Note that the halt to the transfer of detainees to the Afghans is one of the top "World" stories in the New York Times today, "Canadian Military Has Quit Turning Detainees Over to Afghans." It calls attention to the public denials of the Harper government and also the specific details of the instances of torture that have appeared in the Canadian media. I'm sure that the news of the torture claims from Afghan prisoners is very newsworthy to Americans who are now witnessing an additional 2-3000 troops headed to Afghanistan. It's more evidence that raises questions about the state of affairs in Afghanistan for all the NATO countries.

And in a Globe update to their report last night, there is some new context provided about the goings on in the lawsuit to stop the transfer of detainees. Specifically, it points out that in December, a month after detainees were no longer being transferred, the government filed evidence in the lawsuit swearing to the need to continue the detainee transfers. Misleading the court? You be the judge:
More than a month after it stopped handing prisoners over to Afghanistan's National Directorate of Security, the Harper government sent a senior general to give a sworn affidavit in the case brought by Amnesty and BCCLA.

The rights groups wanted transfers banned, claiming the government is bound by both international law and the Canadian Constitution from delivering detainees to those likely to torture or abuse them.

Brigadier-General André Deschamps, chief of staff to Canada's Expeditionary Forces Command, which runs the counterinsurgency operation in Afghanistan, asserted that Canada would have to quit fighting if it was barred from transferring detainees.
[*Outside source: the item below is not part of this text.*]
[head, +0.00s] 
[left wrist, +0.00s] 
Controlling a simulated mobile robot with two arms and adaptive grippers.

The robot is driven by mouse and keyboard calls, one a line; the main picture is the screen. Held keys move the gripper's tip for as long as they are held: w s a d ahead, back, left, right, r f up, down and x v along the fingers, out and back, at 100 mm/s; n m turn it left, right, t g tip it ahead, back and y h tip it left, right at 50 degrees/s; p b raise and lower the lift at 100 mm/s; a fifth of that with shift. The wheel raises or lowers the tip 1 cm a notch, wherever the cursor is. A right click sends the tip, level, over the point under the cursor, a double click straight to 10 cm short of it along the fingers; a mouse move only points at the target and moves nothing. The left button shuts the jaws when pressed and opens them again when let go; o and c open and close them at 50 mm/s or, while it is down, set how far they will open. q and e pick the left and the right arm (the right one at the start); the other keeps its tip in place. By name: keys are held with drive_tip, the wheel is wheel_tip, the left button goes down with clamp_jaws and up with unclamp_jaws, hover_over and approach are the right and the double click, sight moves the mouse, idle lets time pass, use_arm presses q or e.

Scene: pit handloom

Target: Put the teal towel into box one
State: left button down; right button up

He also said, in his Dec. 14 affidavit, that more Canadian troops might be killed if detainee transfers were halted.

Listing a long series of possible embarrassments and defeats, Gen. Deschamps, outlined what he said would be the dire, war-losing consequences should Canada be barred from turning prisoners it captured on the battlefield over to Afghan security forces.

Taliban fighters might surrender in droves, warned the general, if they knew Canada would release them because it could not either hold them or transfer them.

"The insurgents could attack us with impunity knowing that if they fail to win an engagement they would simply have to surrender and wait for release to resume operations," he said.

"The Canadian Forces has no capacity or ability to hold detainees other than for transfer purposes," said Gen. Deschamps, an air force officer.

Building a NATO detention facility, perhaps on the Kandahar base, which currently houses more than 10,000 troops, has been repeatedly suggested by international human-rights groups. Canada and most NATO nations are opposed.

"The long-term, indefinite detention of detainees in such circumstances would be inconsistent with the sovereignty of Afghanistan," Gen. Deschamps said.

Madam Justice Anne Mactavish has ordered Gen. Deschamps to appear in Federal Court today where he is expected to face tough questioning from lawyers for Amnesty and the BCCLA.
"Tough questioning." Now that's a restrained way of putting it.